Asvi sendiri dihadirkan sebagai saksi ahli untuk menjelaskan peristiwa kejahatan kemanusiaan yang terjadi pada masa Orde Baru.
“Saya bukan pengkhianat negara. Kesaksian saya ini berdasarkan tugas saya sebagai peneliti yang ditunjuk oleh Komnas HAM pada 2003 untuk meneliti pelanggaran HAM Orde Baru,” kata Asvi dikutip sejumlah media.
Pada 2003, Komnas HAM meminta Asvi untuk meneliti dan menginventarisasi kejahatan kemanusiaan apa saja yang pernah terjadi pada masa Orde Baru.
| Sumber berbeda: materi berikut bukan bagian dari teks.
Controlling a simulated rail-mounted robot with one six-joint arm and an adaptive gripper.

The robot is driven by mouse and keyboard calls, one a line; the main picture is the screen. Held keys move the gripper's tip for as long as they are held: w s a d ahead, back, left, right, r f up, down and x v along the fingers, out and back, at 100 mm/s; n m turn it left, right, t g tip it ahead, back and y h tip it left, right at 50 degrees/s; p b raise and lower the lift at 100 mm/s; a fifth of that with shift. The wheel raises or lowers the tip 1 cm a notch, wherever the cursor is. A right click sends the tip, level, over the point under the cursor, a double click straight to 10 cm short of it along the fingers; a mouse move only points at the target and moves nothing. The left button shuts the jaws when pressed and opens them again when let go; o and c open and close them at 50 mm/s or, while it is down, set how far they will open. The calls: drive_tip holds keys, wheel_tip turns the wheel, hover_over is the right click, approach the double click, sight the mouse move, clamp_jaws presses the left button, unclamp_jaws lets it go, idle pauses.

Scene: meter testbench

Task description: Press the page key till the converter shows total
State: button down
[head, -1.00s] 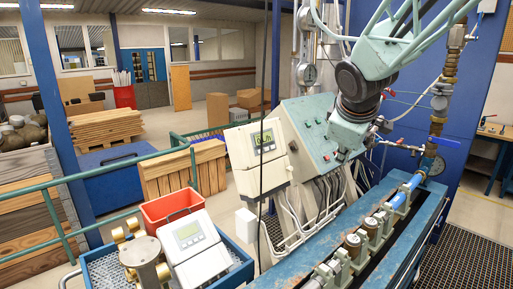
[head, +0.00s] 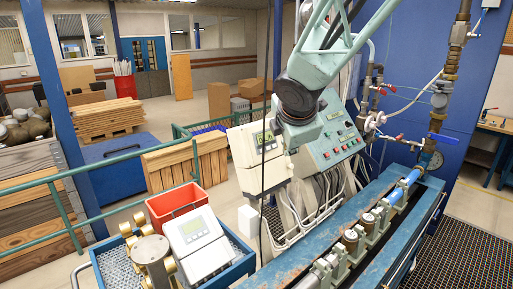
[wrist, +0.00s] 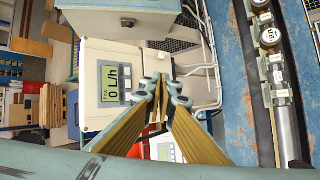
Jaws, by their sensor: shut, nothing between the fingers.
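A pale converter with a lit green display (head: 261,138) is mounted left of the green control panel; my arm covers its right part. In the wrist view the converter (wrist: 112,62) lies on its side, and its display (wrist: 115,84) reads what looks like "0 l/h". I cannot make out the page key. My gripper (wrist: 160,78) is shut and empty, its fingertips over the converter's right part in the wrist view. Whether they touch it I cannot tell. In the head view my wrist hides the fingers.
A second converter (head: 196,240) lies on a blue cart (head: 240,266) with brass fittings (head: 152,252) and a red bin (head: 177,203). A green control panel (head: 335,130) with buttons stands at the right of my wrist. A pipe rig (head: 365,230) runs along the right. A dark cable hangs in front.

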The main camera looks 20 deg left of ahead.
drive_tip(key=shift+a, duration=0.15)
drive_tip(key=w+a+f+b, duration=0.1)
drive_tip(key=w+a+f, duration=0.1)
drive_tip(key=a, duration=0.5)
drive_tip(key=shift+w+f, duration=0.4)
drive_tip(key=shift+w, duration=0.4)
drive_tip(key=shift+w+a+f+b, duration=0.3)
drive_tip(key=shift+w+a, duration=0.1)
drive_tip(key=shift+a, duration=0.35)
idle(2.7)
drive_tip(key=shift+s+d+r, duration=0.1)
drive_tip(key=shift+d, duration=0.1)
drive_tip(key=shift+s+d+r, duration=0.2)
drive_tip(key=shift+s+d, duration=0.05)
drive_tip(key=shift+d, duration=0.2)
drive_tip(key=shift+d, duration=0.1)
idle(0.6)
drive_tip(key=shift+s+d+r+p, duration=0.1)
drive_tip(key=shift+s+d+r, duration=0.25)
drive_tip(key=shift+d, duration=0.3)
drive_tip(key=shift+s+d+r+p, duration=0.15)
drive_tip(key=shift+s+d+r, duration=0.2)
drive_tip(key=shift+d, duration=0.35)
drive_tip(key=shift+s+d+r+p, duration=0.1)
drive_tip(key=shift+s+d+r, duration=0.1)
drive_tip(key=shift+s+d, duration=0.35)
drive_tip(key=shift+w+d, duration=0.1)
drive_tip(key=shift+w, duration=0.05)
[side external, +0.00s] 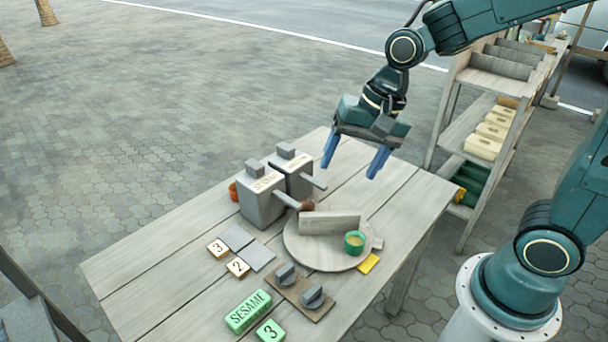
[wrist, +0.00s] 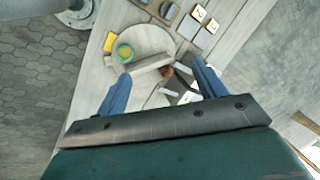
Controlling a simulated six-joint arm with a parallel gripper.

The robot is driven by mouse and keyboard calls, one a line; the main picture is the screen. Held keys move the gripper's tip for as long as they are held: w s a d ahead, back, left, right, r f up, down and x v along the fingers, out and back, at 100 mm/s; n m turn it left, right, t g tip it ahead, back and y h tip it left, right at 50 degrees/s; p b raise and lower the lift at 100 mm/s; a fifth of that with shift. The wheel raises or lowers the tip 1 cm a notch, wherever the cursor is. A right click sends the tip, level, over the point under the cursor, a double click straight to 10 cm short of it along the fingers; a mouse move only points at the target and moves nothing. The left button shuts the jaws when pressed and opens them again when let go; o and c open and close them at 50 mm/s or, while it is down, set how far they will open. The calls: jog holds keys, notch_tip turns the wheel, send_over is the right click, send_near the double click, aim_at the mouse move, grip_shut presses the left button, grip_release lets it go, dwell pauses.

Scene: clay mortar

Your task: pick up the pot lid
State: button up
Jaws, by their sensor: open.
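My gripper (side external: 350,171) is open and empty, its two blue fingers pointing down above the back of the wooden table. In the wrist view its fingertips (wrist: 160,70) are well apart. Two grey box-shaped pots stand at the table's left back, a front one (side external: 262,207) and a rear one (side external: 297,185). Each has a lettered top with a grey block-like knob, the front knob (side external: 254,167) and the rear knob (side external: 286,150), and a handle sticking out to the right. I cannot tell which part is the pot lid. My gripper is apart from both pots, above and right of them.
A round board (side external: 310,257) holds an upright grey slab (side external: 330,223) and a green cup (side external: 354,243). Numbered tiles (side external: 219,248), a green SESAME block (side external: 248,311) and a small board with grey pieces (side external: 322,314) lie in front. A shelf (side external: 467,127) stands behind right.

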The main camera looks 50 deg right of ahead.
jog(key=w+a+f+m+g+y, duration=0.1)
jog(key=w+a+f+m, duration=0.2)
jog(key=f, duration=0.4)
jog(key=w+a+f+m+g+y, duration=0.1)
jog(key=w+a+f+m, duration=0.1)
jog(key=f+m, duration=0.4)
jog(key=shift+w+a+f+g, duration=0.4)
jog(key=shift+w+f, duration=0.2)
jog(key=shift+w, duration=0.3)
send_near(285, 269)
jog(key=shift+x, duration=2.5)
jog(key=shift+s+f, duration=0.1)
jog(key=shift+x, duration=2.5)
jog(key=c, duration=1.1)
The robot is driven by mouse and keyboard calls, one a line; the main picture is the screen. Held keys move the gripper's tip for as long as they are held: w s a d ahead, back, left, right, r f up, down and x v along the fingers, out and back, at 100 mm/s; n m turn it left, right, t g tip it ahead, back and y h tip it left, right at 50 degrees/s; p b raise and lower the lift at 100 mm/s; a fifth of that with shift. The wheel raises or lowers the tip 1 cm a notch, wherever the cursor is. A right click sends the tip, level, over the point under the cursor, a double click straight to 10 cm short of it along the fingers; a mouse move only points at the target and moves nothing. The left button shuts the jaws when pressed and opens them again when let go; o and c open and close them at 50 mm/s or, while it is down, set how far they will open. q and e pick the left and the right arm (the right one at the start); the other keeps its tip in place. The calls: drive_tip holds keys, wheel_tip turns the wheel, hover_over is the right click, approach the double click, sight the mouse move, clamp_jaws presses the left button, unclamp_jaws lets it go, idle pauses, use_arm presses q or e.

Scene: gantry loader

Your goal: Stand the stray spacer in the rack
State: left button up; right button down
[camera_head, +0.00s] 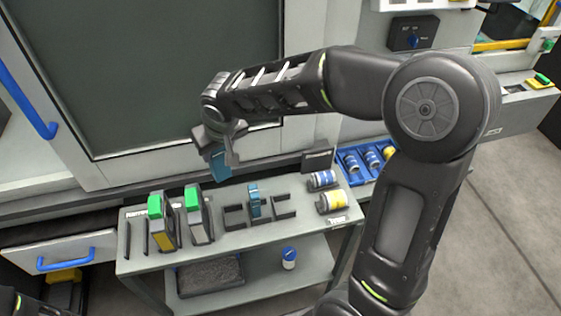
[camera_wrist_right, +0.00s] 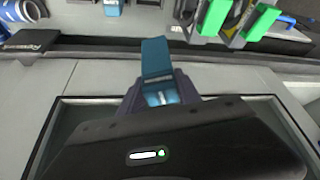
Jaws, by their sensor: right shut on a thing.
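A teal spacer (camera_head: 220,166) is held in my right gripper (camera_head: 222,150), raised above the back of the bench in front of the machine door. In the right wrist view the spacer (camera_wrist_right: 156,58) sticks out from between the jaws (camera_wrist_right: 162,95), which are shut on it. The rack (camera_head: 236,219) is a row of dark U-shaped holders on the bench top. A second teal spacer (camera_head: 254,203) stands in its middle holder; the holders at either side look empty. That standing spacer also shows at the top edge of the right wrist view (camera_wrist_right: 112,7). My left gripper is not in view.
Green-topped tools (camera_head: 160,222) stand in slots left of the rack. A blue-labelled can (camera_head: 322,180) and a yellow-labelled can (camera_head: 332,202) lie to the right. A blue tray (camera_head: 364,165) of cans is further right. The machine door (camera_head: 165,70) rises behind the bench.

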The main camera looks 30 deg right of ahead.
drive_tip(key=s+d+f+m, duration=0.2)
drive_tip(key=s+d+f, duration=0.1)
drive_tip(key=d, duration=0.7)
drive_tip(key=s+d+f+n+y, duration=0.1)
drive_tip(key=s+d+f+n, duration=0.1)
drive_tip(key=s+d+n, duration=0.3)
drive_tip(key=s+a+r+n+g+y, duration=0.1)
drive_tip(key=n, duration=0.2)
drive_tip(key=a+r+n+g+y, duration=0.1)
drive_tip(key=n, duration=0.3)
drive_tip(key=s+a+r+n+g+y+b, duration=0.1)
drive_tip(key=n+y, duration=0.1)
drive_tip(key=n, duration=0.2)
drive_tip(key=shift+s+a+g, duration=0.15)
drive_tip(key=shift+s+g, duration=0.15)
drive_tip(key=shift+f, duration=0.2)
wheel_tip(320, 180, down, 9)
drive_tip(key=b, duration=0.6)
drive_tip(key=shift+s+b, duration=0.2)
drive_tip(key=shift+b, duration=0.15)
Setelah menemukan bukti-bukti yang kuat, Asvi dan tim bersepakat untuk menjadikan kasus pemenjaraan paksa anggota dan simpatisan PKI di Pulau Buru sebagai kasus pelanggaran HAM berat.
Dibagian lain, Muhammadiyah menyatakan Pengadilan Rakyat Internasional atau IPT yang digelar di Den Haag, Belanda, 10-13 November ini tak perlu dilakukan, karena penyelesaian kasus pelanggaran HAM di masa lalu bisa dilakukan dengan rekonsiliasi.
Ketua Umum Muhammadiyah terpilih Haedar Nashir menilai peristiwa yang terjadi pada 1965 ini merupakan kasus politik yang rumit dan proses hukum tidak akan dapat dilakukan dengan mudah karena banyak yang terkait.
"Tidak sesederhana itu, tak mudah kita giring pada pelanggaran HAM karena politik yang rumit," jelas Haedar kepada wartawan, Rabu (11/11).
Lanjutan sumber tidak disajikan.